#### Aim of the exercise:
Restate the records below word for word, and omit the images they hold.

--------------------

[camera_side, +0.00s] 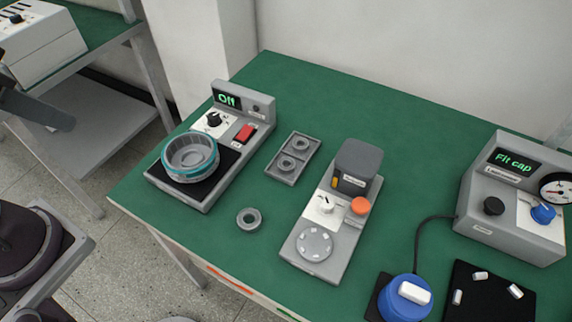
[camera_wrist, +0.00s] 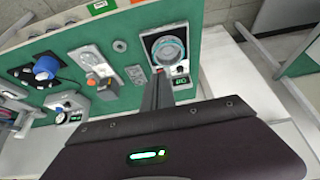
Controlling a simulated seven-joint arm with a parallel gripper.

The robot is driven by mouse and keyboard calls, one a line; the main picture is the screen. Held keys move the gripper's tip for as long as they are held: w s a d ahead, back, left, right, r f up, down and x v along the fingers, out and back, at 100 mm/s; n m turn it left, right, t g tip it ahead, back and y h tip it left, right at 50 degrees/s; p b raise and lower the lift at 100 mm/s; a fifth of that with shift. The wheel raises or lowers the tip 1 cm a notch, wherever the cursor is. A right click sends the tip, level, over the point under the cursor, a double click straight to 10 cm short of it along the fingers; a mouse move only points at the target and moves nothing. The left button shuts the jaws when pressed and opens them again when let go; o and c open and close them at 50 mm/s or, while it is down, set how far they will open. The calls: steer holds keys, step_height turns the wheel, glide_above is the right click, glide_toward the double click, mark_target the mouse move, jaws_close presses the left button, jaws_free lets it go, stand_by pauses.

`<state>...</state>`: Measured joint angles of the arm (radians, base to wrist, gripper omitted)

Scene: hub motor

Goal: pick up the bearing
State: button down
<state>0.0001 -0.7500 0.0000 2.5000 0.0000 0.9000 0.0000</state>
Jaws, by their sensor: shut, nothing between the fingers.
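A grey bearing ring (camera_side: 248,219) lies flat and alone on the green table near its front edge; it also shows in the wrist view (camera_wrist: 120,46). Two more bearing rings (camera_side: 292,153) sit in a grey tray (camera_side: 271,174) behind it. The tray shows in the wrist view (camera_wrist: 134,74) too. My gripper (camera_wrist: 159,73) is shut and empty in the wrist view, well apart from the loose bearing. The fingers appear over or near the device with the teal-rimmed ring; their height cannot be told.
The "Off" device (camera_side: 204,204) with a teal-rimmed round part (camera_side: 190,156) stands left of the bearing. A grey press-like unit (camera_side: 318,277) with an orange knob stands right. A blue part (camera_side: 405,298) and the "Fit cap" box (camera_side: 513,205) are farther right. The table's back middle is clear.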

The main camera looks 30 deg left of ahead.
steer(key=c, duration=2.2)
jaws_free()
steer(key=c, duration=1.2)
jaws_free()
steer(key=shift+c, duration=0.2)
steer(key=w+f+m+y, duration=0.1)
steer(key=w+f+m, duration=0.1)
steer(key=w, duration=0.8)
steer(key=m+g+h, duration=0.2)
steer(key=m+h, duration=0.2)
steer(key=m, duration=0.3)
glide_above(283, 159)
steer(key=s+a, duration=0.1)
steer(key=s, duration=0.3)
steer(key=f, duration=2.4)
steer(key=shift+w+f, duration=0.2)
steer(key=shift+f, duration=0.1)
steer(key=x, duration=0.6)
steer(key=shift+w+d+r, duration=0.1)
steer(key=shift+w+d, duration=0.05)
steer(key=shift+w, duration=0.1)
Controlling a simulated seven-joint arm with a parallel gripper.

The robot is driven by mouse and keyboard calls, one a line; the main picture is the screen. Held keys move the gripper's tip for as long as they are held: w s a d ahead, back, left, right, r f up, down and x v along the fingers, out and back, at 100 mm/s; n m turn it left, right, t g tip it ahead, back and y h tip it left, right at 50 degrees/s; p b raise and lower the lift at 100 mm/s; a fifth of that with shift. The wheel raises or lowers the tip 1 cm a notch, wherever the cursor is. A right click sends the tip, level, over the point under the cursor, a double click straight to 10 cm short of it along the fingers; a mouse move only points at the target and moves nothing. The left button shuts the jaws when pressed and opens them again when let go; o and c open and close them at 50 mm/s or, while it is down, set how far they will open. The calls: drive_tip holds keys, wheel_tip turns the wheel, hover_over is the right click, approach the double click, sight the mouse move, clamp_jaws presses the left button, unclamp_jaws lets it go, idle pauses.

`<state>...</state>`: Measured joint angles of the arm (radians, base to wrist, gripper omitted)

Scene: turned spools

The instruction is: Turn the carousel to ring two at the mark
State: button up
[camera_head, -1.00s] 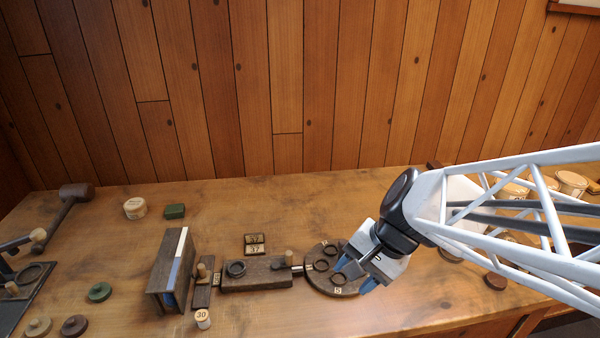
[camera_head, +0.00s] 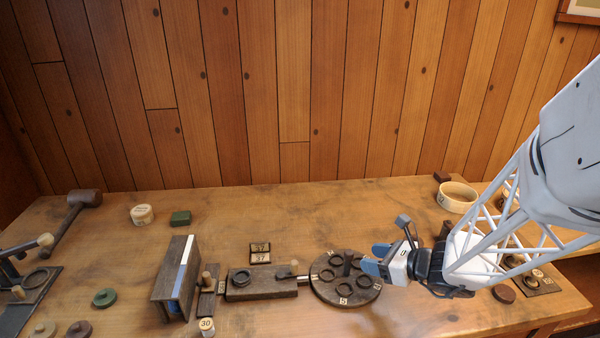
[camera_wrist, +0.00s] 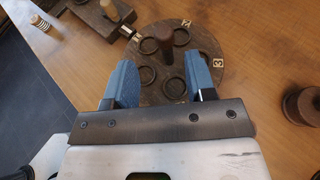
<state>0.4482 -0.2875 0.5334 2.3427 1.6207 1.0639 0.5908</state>
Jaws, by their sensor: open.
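The carousel (camera_head: 322,291) is a round dark wooden disc on the bench, with several dark rings or ring-shaped seats and small pale number tags around its rim. One tag in the head view reads 5 (camera_head: 343,301). A dark post (camera_head: 347,262) stands upright near its middle; it also shows in the wrist view (camera_wrist: 166,50). A metal rod (camera_head: 304,280) meets the disc's left edge; I cannot tell which ring is at the mark. My gripper (camera_head: 376,258) is open and empty at the disc's right side. In the wrist view its blue fingers (camera_wrist: 158,62) frame the post, apart from it.
A wooden block with a peg (camera_head: 262,287) stands left of the carousel, with number tiles (camera_head: 260,254) behind it. An upright wooden holder (camera_head: 174,283) is farther left. A dark spool (camera_wrist: 302,104) lies right in the wrist view. Bench behind the carousel is clear.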

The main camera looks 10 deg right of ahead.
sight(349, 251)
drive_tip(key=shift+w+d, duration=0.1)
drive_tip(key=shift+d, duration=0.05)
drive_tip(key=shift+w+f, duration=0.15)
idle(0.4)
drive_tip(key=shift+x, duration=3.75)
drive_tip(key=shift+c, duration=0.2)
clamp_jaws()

--------------------

#### Written reply:
[camera_side, +0.00s] 
[camera_wrist, +0.00s] 
Controlling a simulated seven-joint arm with a parallel gripper.

The robot is driven by mouse and keyboard calls, one a line; the main picture is the screen. Held keys move the gripper's tip for as long as they are held: w s a d ahead, back, left, right, r f up, down and x v along the fingers, out and back, at 100 mm/s; n m turn it left, right, t g tip it ahead, back and y h tip it left, right at 50 degrees/s; p b raise and lower the lift at 100 mm/s; a fifth of that with shift. The wheel raises or lowers the tip 1 cm a notch, wherever the cursor is. A right click sends the tip, level, over the point under the cursor, a double click straight to 10 cm short of it along the fingers; a mouse move only points at the target and moves nothing. The left button shuts the jaws when pressed and opens them again when let go; o and c open and close them at 50 mm/s or, while it is down, set how far they will open. The calls: steer holds keys, step_height turns the wheel, glide_above is the right click, glide_toward the double click, mark_target the mouse move, jaws_close presses the left button, jaws_free lets it go, stand_by pauses.

`<state>...</state>`: Measured joint angles of the arm (radians, base to wrist, gripper omitted)

Scene: hub motor

Goal: pick up the bearing
State: button down
<state>0.0001 -0.7500 0.0000 2.5000 0.0000 0.9000 0.0000</state>
Jaws, by their sensor: shut, nothing between the fingers.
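A grey bearing ring (camera_side: 248,219) lies flat and alone on the green table near its front edge; it also shows in the wrist view (camera_wrist: 120,46). Two more bearing rings (camera_side: 292,153) sit in a grey tray (camera_side: 271,174) behind it. The tray shows in the wrist view (camera_wrist: 134,74) too. My gripper (camera_wrist: 159,73) is shut and empty in the wrist view, well apart from the loose bearing. The fingers appear over or near the device with the teal-rimmed ring; their height cannot be told.
The "Off" device (camera_side: 204,204) with a teal-rimmed round part (camera_side: 190,156) stands left of the bearing. A grey press-like unit (camera_side: 318,277) with an orange knob stands right. A blue part (camera_side: 405,298) and the "Fit cap" box (camera_side: 513,205) are farther right. The table's back middle is clear.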

The main camera looks 30 deg left of ahead.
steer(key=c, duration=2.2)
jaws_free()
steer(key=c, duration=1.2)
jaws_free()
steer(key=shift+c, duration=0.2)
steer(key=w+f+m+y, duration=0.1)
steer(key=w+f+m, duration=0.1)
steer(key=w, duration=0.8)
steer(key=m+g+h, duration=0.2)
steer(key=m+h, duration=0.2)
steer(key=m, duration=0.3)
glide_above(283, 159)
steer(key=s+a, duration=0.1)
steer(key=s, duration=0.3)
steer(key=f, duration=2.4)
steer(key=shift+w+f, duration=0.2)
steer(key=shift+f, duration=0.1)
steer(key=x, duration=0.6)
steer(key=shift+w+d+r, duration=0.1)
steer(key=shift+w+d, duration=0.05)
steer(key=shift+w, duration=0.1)
Controlling a simulated seven-joint arm with a parallel gripper.

The robot is driven by mouse and keyboard calls, one a line; the main picture is the screen. Held keys move the gripper's tip for as long as they are held: w s a d ahead, back, left, right, r f up, down and x v along the fingers, out and back, at 100 mm/s; n m turn it left, right, t g tip it ahead, back and y h tip it left, right at 50 degrees/s; p b raise and lower the lift at 100 mm/s; a fifth of that with shift. The wheel raises or lowers the tip 1 cm a notch, wherever the cursor is. A right click sends the tip, level, over the point under the cursor, a double click straight to 10 cm short of it along the fingers; a mouse move only points at the target and moves nothing. The left button shuts the jaws when pressed and opens them again when let go; o and c open and close them at 50 mm/s or, while it is down, set how far they will open. The calls: drive_tip holds keys, wheel_tip turns the wheel, hover_over is the right click, approach the double click, sight the mouse move, clamp_jaws presses the left button, unclamp_jaws lets it go, idle pauses.

`<state>...</state>`: Measured joint angles of the arm (radians, base to wrist, gripper omitted)

Scene: turned spools

The instruction is: Turn the carousel to ring two at the mark
State: button up
[camera_head, -1.00s] 
[camera_head, +0.00s] 
[camera_wrist, +0.00s] 
<state>0.4482 -0.2875 0.5334 2.3427 1.6207 1.0639 0.5908</state>
Jaws, by their sensor: open.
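The carousel (camera_head: 322,291) is a round dark wooden disc on the bench, with several dark rings or ring-shaped seats and small pale number tags around its rim. One tag in the head view reads 5 (camera_head: 343,301). A dark post (camera_head: 347,262) stands upright near its middle; it also shows in the wrist view (camera_wrist: 166,50). A metal rod (camera_head: 304,280) meets the disc's left edge; I cannot tell which ring is at the mark. My gripper (camera_head: 376,258) is open and empty at the disc's right side. In the wrist view its blue fingers (camera_wrist: 158,62) frame the post, apart from it.
A wooden block with a peg (camera_head: 262,287) stands left of the carousel, with number tiles (camera_head: 260,254) behind it. An upright wooden holder (camera_head: 174,283) is farther left. A dark spool (camera_wrist: 302,104) lies right in the wrist view. Bench behind the carousel is clear.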

The main camera looks 10 deg right of ahead.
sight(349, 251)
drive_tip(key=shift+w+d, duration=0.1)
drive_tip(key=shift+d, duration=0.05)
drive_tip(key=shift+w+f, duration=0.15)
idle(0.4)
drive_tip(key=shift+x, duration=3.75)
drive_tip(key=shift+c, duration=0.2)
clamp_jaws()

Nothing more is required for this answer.